Paper No. 2
Presentation Time: 1:15 PM

STABILIZING THE UNSTABLE: THE IMPORTANCE OF ECOLOGICAL INTERACTIONS IN THE PROCESS OF RECOVERY FROM MASS EXTINCTIONS


ROOPNARINE, Peter D., Invertebrate Zoology & Geology, California Academy of Sciences, 55 Concourse Dr, Golden Gate Park, San Francisco, CA 94118 and ANGIELCZYK, Kenneth D., Department of Geology, The Field Museum, 1400 South Lake Shore Drive, Chicago, IL 60605, proopnarine@calacademy.org

The E. Triassic was a time of delayed biotic recovery after the end Permian mass extinction, with low biotic diversity and unstable biogeochemical cycles. Here we show that the ecosystem of the Karoo Basin, South Africa was altered significantly by the extinction, and did not recover until at least the late Olenekian. We applied a numerical model of ecosystem dynamics to paleocommunities spanning the late M. Permian to the Olenekian-Anisian Cynognathus Assemblage Zone (CAZ). The model examines community stability and robustness, where stable systems return to equilibrium after minor perturbation, and robustness is the resistance to collapse under major perturbation. All Permian communities and the CAZ were stable, maintaining equilibrium under reductions of primary productivity up to ~60%. Resulting secondary species extinctions in local communities may have been ameliorated by immigration given broad geographic species distributions. Those communities were also robust, resisting collapse and elevated extinction until 60-70% reductions of primary productivity. The earliest Triassic LystrosaurusAssemblage Zone (LAZ) ecosystem was an exception. Results indicate that LAZ communities were unstable, with a tendency to unravel in disequilibrium, thus also losing robustness.

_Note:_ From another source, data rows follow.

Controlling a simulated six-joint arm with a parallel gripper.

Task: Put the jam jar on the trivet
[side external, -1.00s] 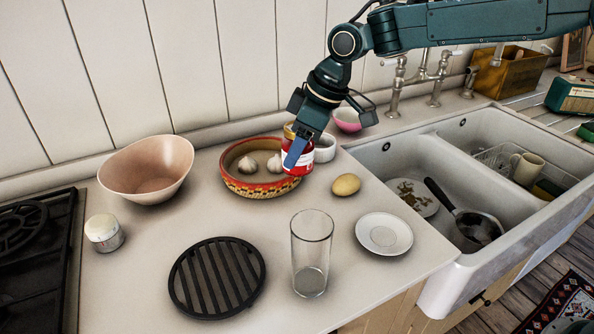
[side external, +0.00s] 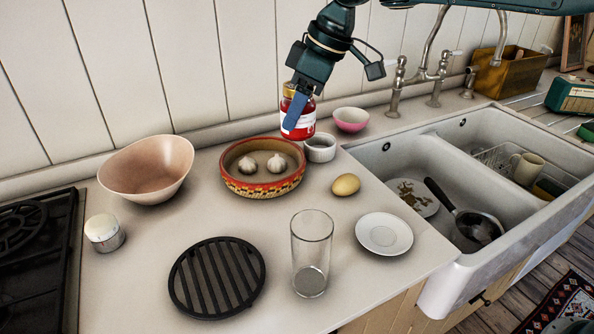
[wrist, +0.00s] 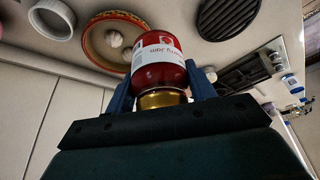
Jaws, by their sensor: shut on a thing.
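The jam jar (side external: 299,113) is red with a white label and a gold lid. My gripper (side external: 297,110) is shut on it and holds it upright in the air, above the back of the counter near the patterned bowl. In the wrist view the jar (wrist: 158,65) sits between both blue fingers of my gripper (wrist: 162,90), with its lid towards the palm. The trivet (side external: 217,277) is a round black slatted disc lying flat at the front of the counter, with nothing on it. It also shows in the wrist view (wrist: 229,28).
A patterned bowl (side external: 263,185) with garlic stands between jar and trivet. A tall glass (side external: 311,255) stands close right of the trivet.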

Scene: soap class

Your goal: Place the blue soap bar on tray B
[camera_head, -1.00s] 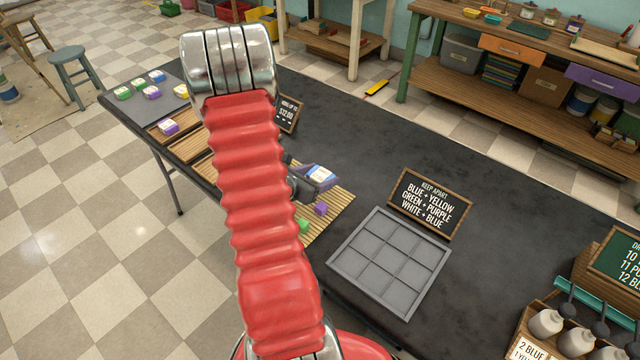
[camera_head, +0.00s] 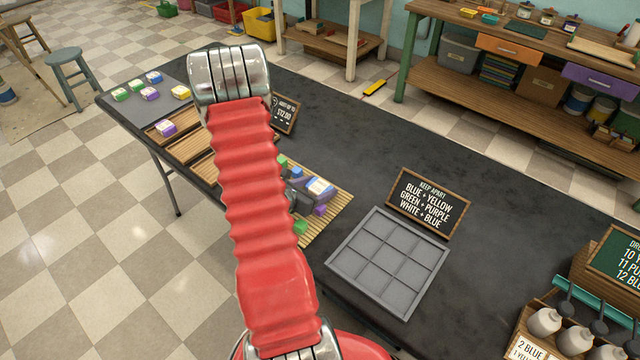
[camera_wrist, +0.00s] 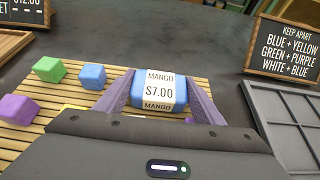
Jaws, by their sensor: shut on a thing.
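The blue soap bar (camera_wrist: 177,90) has a white paper band reading MANGO $7.00. My gripper (camera_wrist: 160,95) is shut on it, with one purple finger on each side. In the head view the blue soap bar (camera_head: 320,187) shows over the slatted bamboo mat (camera_head: 338,208); I cannot tell how far above the mat it is. Wooden trays (camera_head: 187,147) lie to the left, partly hidden behind my arm. No letter B is readable on any tray.
Small green (camera_wrist: 49,69), blue (camera_wrist: 91,76) and purple (camera_wrist: 18,109) cubes stand on the mat beside my gripper. A grey compartment tray (camera_head: 388,262) and a KEEP APART sign (camera_head: 428,203) are to the right. Wrapped soaps lie on a grey mat (camera_head: 130,105) at far left.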

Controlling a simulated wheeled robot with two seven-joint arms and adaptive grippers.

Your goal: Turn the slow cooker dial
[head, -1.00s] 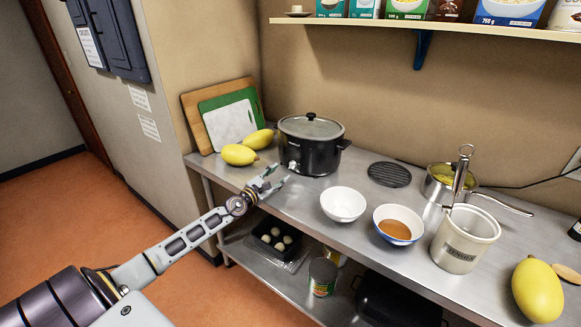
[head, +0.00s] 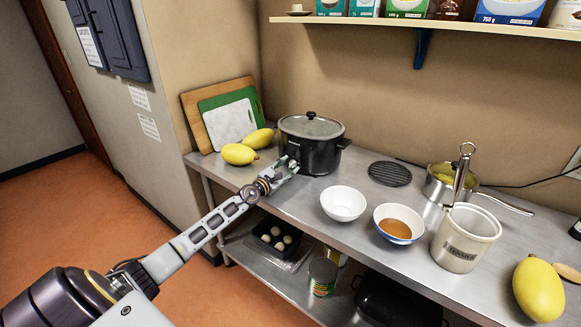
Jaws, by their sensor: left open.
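The black slow cooker (head: 322,153) with a lid and dark knob stands on the steel counter near the back wall. Its dial is on the lower front left of the body and is now mostly hidden by my left gripper (head: 289,164). My left gripper is open, with its fingertips at the dial on the cooker's front. I cannot tell whether the fingers touch the dial. My right gripper is not in the head view.
Yellow melons (head: 239,154) lie left of the cooker, before leaning cutting boards (head: 229,118). A white bowl (head: 343,204), a blue-rimmed bowl (head: 398,223), a utensil crock (head: 465,238) and a black trivet (head: 390,174) stand to the right. A loaded shelf (head: 450,27) hangs above.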

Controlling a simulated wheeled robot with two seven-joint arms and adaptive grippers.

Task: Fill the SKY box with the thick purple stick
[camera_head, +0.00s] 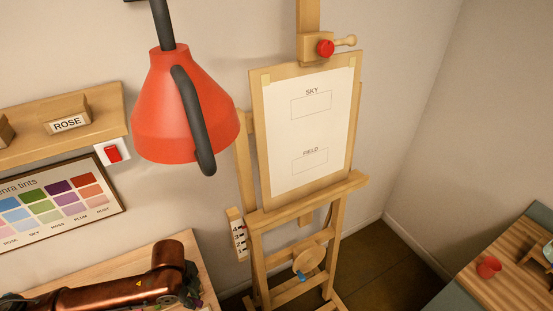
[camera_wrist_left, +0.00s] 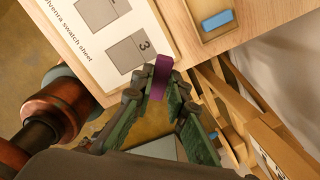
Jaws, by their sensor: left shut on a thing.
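The SKY box (camera_head: 311,104) is an empty outlined rectangle on the white sheet (camera_head: 285,130), which is held on a board on the easel. The FIELD box (camera_head: 310,160) below it is also empty. In the left wrist view, a thick purple stick (camera_wrist_left: 161,75) stands between the tips of my left gripper (camera_wrist_left: 163,96), which is shut on it. Behind it are the table edge and a swatch sheet. My right gripper is in neither view.
A red lamp (camera_head: 185,110) hangs left of the board. A wall shelf (camera_head: 60,135) has a ROSE block (camera_head: 68,120). A tint chart (camera_head: 60,205) hangs below. In the wrist view, the swatch sheet (camera_wrist_left: 95,45) and a tray with a blue stick (camera_wrist_left: 217,20) lie on the table.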

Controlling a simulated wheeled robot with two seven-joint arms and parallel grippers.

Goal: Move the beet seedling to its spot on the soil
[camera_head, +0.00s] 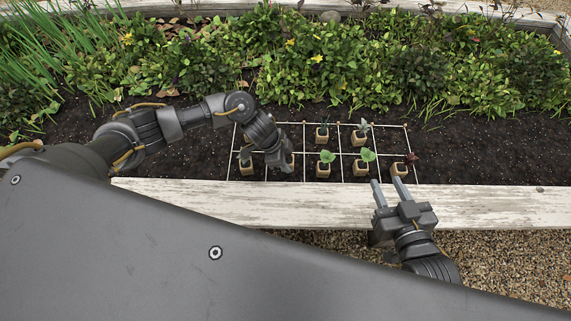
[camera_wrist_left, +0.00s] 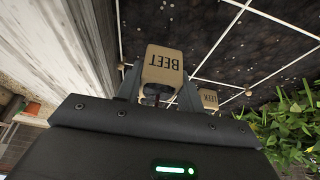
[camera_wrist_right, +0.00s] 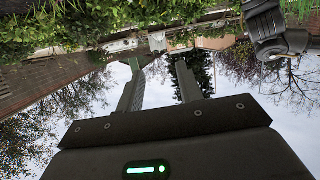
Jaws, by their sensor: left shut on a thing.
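The beet seedling's tan pot, marked BEET (camera_wrist_left: 163,66), is between the fingers of my left gripper (camera_wrist_left: 158,92) in the left wrist view. The gripper is shut on it, over the white grid (camera_wrist_left: 228,44) on the dark soil. I cannot tell whether the pot touches the soil. In the head view my left gripper (camera_head: 283,165) points down at the grid's left part and largely hides the pot. My right gripper (camera_head: 388,186) is open and empty over the plank edge, and its spread fingers show in the right wrist view (camera_wrist_right: 160,85).
A pot marked LEEK (camera_wrist_left: 208,99) is close behind the beet pot. Several other potted seedlings stand in the grid, including one pot at the left (camera_head: 246,168) and a red-leaved one (camera_head: 411,158) at the right. A white plank (camera_head: 490,205) edges the bed; leafy plants (camera_head: 330,60) fill the back.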

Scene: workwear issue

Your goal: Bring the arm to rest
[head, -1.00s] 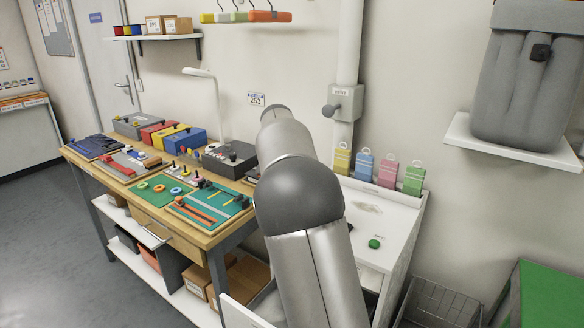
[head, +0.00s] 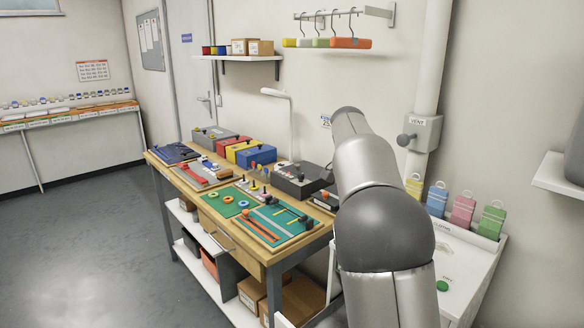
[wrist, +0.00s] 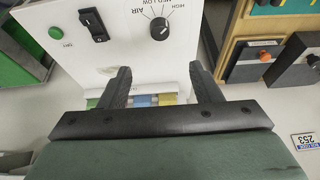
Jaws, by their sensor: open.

Instability and low robustness in the model LAZ is caused simultaneously by depressed herbivore diversity in the extinction's aftermath, and great diversification of carnivorous temnospondyl amphibians and small bodied amniotes. Resulting strong interactions between those carnivores and lower trophic level prey, mutual carnivory, and increased indirect competition for diminished resources all contributed to LAZ instability. This would have led to elevated rates of evolution and extinction of the destabilizing elements. Alternatively, reducing dietary breadth of the carnivores or lowering interaction strengths in the model increased model stability and robustness, suggesting that LAZ could have been stable if it was an ecologically unusual or metabolically depressed system. Both paths point to a recovery, realized in the CAZ, of increased herbivore richness and functional diversification of amniote carnivores.